▸ What the task asks:
Count how many lines of the data below contain the string "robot"; the reply should be that number alone.

▸ Data section:
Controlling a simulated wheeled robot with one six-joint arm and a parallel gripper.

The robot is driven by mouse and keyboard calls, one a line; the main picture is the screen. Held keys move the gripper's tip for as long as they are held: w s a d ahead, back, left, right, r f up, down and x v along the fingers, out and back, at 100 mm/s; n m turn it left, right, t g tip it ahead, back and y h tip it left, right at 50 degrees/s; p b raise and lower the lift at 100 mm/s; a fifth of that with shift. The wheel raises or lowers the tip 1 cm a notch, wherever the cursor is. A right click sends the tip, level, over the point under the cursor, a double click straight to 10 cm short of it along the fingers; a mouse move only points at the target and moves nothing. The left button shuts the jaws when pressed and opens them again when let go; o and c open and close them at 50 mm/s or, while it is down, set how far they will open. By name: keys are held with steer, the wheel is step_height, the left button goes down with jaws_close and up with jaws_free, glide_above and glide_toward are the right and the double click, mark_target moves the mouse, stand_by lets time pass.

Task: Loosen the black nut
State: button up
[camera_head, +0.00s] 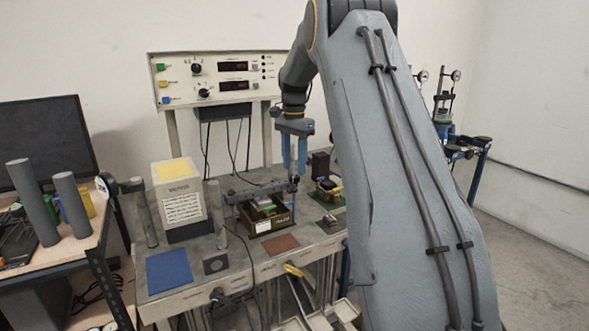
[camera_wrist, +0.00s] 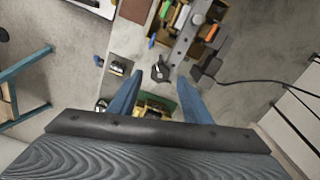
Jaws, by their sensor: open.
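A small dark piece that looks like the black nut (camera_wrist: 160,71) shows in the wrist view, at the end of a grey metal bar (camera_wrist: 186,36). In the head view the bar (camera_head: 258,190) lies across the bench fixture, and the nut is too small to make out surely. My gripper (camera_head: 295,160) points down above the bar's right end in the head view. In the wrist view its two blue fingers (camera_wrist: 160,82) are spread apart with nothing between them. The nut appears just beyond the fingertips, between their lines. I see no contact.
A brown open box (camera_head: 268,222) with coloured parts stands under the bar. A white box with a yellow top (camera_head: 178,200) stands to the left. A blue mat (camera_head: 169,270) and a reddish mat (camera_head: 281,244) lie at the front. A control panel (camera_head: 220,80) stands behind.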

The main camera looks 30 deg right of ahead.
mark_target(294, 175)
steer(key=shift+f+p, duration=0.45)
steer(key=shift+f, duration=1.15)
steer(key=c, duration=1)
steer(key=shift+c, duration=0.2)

▸ Correct response:
2